TASK TO CARRY OUT >> Print the line containing "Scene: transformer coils" and each line after it through the end, please, with nothing added.
++++ RECORDS SUPPLIED ++++
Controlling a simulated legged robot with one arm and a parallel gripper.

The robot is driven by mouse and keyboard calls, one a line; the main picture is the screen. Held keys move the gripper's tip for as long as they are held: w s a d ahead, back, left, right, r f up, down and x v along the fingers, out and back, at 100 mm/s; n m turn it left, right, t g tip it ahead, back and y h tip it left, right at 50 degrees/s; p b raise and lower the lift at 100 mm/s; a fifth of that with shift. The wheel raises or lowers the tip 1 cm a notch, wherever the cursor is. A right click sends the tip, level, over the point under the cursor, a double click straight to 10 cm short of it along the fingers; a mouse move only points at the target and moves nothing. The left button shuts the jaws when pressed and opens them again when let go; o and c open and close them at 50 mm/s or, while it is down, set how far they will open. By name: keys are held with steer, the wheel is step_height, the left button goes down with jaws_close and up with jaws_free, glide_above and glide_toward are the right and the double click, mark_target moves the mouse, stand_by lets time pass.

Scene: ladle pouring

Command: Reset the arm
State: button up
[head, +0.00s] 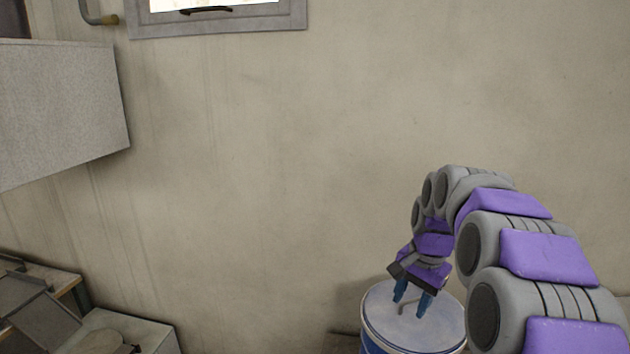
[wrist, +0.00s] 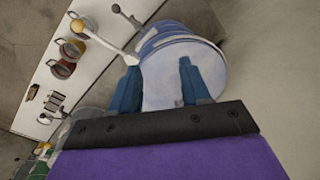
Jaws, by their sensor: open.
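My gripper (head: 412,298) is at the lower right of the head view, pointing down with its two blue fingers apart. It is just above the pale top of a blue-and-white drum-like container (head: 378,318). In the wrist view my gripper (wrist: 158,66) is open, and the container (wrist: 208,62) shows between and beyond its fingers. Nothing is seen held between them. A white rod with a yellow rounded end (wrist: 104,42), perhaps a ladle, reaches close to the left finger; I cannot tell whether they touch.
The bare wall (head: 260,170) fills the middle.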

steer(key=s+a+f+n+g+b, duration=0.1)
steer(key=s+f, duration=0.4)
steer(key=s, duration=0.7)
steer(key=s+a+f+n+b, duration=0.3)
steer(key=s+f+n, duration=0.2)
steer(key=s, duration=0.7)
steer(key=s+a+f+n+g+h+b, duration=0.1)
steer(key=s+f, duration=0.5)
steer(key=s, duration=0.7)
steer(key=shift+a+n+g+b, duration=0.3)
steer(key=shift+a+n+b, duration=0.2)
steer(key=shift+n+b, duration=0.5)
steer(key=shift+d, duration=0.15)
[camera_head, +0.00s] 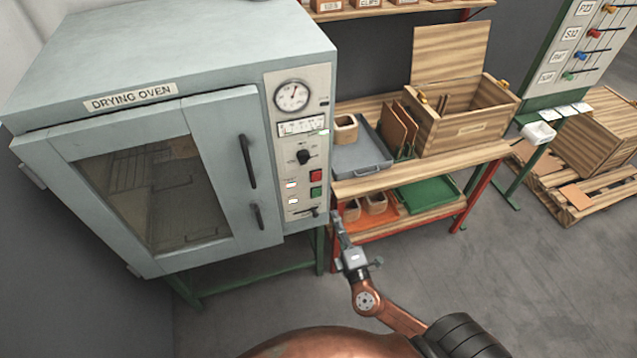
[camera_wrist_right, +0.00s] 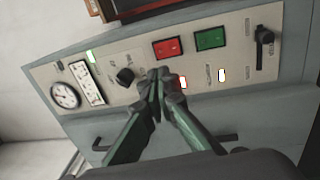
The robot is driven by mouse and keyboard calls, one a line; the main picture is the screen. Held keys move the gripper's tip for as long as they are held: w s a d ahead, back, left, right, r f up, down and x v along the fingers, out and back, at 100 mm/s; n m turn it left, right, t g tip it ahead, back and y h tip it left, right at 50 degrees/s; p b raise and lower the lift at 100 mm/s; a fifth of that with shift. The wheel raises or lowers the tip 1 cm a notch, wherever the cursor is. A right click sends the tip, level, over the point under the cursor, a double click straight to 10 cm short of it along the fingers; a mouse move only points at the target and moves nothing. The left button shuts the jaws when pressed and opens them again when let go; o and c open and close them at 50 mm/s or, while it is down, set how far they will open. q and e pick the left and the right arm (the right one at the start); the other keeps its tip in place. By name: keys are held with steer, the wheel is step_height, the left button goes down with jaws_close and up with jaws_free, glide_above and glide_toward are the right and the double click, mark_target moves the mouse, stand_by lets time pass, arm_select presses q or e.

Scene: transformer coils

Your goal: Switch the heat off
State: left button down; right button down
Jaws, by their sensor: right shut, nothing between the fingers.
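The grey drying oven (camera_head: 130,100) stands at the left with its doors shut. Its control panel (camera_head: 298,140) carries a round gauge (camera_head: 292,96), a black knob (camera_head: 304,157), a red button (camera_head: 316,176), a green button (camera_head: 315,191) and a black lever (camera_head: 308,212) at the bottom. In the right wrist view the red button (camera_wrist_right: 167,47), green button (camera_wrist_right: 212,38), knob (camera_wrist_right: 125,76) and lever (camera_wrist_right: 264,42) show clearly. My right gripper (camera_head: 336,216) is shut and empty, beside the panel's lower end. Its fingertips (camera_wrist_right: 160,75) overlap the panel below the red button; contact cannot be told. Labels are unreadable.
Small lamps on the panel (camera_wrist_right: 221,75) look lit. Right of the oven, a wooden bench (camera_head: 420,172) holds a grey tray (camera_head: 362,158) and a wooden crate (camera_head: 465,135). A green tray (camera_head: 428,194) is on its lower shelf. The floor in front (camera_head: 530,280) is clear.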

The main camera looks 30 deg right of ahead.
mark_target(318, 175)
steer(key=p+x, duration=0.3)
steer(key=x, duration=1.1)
++++
RIGHT ANSWER >>
Scene: transformer coils

Your goal: Switch the heat off
State: left button down; right button down
Jaws, by their sensor: right shut, nothing between the fingers.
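The grey drying oven (camera_head: 130,100) stands at the left with its doors shut. Its control panel (camera_head: 298,140) carries a round gauge (camera_head: 292,96), a black knob (camera_head: 304,157), a red button (camera_head: 316,176), a green button (camera_head: 315,191) and a black lever (camera_head: 308,212) at the bottom. In the right wrist view the red button (camera_wrist_right: 167,47), green button (camera_wrist_right: 212,38), knob (camera_wrist_right: 125,76) and lever (camera_wrist_right: 264,42) show clearly. My right gripper (camera_head: 336,216) is shut and empty, beside the panel's lower end. Its fingertips (camera_wrist_right: 160,75) overlap the panel below the red button; contact cannot be told. Labels are unreadable.
Small lamps on the panel (camera_wrist_right: 221,75) look lit. Right of the oven, a wooden bench (camera_head: 420,172) holds a grey tray (camera_head: 362,158) and a wooden crate (camera_head: 465,135). A green tray (camera_head: 428,194) is on its lower shelf. The floor in front (camera_head: 530,280) is clear.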

The main camera looks 30 deg right of ahead.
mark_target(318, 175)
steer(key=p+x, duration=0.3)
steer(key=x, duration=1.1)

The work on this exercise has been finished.